** Problem requirements **
Find each line holding the word "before" and give the number of such lines, nothing else.

[Recorded robot tool calls]

════

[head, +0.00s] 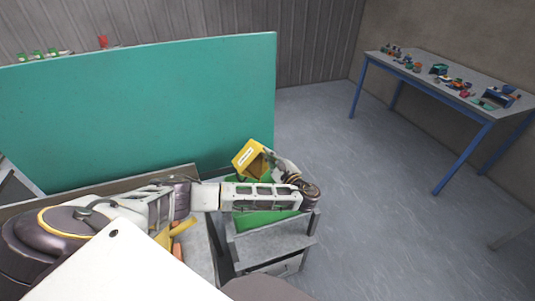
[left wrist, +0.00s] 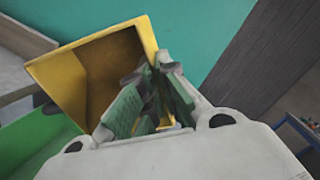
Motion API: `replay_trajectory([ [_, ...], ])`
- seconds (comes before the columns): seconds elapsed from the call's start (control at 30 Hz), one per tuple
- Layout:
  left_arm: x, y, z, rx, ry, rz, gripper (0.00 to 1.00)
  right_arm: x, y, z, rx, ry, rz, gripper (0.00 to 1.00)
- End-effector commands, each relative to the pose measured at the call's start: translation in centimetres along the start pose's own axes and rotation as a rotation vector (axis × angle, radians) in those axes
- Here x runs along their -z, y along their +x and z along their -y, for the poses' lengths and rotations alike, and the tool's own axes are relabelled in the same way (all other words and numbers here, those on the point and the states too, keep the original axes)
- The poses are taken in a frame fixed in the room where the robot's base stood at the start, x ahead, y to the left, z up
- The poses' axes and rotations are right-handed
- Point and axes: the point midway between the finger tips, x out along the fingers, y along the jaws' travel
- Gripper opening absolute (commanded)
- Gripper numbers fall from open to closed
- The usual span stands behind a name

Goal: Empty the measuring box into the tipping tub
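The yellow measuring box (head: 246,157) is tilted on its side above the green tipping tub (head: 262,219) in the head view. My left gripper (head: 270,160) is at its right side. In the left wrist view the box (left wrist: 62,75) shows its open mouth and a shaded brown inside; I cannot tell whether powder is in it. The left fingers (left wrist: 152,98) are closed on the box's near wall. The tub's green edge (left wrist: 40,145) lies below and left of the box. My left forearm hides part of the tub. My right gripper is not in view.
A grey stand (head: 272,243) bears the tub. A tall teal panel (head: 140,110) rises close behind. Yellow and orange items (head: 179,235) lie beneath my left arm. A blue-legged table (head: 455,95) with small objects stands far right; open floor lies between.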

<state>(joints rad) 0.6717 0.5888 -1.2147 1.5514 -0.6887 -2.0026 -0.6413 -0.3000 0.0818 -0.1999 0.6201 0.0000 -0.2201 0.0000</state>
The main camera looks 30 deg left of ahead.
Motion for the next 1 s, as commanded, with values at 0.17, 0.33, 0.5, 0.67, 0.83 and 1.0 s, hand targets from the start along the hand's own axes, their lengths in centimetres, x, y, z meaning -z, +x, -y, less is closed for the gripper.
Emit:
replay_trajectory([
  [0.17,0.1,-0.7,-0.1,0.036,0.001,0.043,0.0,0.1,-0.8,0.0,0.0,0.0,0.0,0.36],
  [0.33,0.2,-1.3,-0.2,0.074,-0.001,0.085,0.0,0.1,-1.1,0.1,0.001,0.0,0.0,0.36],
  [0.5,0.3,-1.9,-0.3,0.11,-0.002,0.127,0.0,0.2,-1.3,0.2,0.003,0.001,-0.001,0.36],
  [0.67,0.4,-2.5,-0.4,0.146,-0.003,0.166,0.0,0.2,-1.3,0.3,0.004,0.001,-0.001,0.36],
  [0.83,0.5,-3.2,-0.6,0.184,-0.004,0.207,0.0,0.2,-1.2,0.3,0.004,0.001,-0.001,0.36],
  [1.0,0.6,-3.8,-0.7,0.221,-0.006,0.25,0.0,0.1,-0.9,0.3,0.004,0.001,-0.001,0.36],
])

════

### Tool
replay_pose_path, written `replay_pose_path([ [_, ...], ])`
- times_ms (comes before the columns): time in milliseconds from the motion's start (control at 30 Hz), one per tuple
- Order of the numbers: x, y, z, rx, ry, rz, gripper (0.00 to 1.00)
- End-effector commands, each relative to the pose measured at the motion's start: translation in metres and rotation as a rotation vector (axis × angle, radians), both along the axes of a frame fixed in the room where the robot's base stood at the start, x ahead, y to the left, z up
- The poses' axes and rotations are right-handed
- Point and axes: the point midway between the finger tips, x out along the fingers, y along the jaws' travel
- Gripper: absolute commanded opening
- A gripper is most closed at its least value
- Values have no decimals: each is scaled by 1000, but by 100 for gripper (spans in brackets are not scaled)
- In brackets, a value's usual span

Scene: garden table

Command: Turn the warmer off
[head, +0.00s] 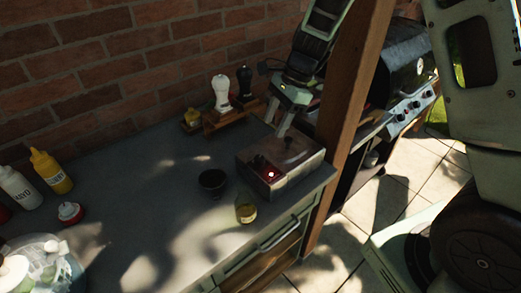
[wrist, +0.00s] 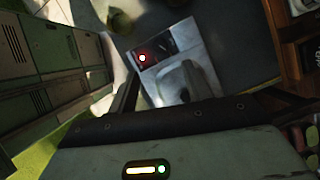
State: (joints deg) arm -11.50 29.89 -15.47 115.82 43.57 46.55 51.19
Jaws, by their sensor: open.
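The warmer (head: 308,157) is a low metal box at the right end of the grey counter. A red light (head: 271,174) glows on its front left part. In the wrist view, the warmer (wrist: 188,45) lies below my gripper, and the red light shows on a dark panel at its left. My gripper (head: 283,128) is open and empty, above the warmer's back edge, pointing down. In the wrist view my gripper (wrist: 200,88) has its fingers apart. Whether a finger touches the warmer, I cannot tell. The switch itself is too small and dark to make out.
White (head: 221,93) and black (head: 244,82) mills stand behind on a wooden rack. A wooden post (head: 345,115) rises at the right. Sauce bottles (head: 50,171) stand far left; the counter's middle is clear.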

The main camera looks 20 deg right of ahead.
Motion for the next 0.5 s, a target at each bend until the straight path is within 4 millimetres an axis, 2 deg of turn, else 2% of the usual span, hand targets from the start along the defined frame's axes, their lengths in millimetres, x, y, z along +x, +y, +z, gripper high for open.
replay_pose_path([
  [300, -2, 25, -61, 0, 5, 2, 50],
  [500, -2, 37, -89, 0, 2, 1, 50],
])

════

** Solution to this exercise **
2